Prompt
Output every line of the data exactly as it appears.

Data shown
————————

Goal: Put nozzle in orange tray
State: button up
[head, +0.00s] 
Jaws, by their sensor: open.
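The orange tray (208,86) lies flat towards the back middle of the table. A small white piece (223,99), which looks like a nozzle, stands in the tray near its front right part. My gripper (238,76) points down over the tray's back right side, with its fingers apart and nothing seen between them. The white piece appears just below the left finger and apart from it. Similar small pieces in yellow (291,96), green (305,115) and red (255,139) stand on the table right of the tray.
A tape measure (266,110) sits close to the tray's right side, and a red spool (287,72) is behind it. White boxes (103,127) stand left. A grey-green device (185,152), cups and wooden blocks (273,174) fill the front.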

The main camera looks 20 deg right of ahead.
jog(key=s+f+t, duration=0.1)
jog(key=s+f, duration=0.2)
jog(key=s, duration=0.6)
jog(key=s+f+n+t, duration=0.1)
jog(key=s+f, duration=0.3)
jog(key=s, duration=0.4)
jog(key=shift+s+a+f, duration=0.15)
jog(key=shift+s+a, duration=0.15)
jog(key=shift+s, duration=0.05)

————————

Response below
Goal: Put nozzle in orange tray
State: button up
[head, +0.00s] 
Jaws, by their sensor: open.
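The orange tray (208,86) lies flat towards the back middle of the table. A small white piece (223,99), which looks like a nozzle, stands in the tray near its front right part. My gripper (238,76) points down over the tray's back right side, with its fingers apart and nothing seen between them. The white piece appears just below the left finger and apart from it. Similar small pieces in yellow (291,96), green (305,115) and red (255,139) stand on the table right of the tray.
A tape measure (266,110) sits close to the tray's right side, and a red spool (287,72) is behind it. White boxes (103,127) stand left. A grey-green device (185,152), cups and wooden blocks (273,174) fill the front.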

The main camera looks 20 deg right of ahead.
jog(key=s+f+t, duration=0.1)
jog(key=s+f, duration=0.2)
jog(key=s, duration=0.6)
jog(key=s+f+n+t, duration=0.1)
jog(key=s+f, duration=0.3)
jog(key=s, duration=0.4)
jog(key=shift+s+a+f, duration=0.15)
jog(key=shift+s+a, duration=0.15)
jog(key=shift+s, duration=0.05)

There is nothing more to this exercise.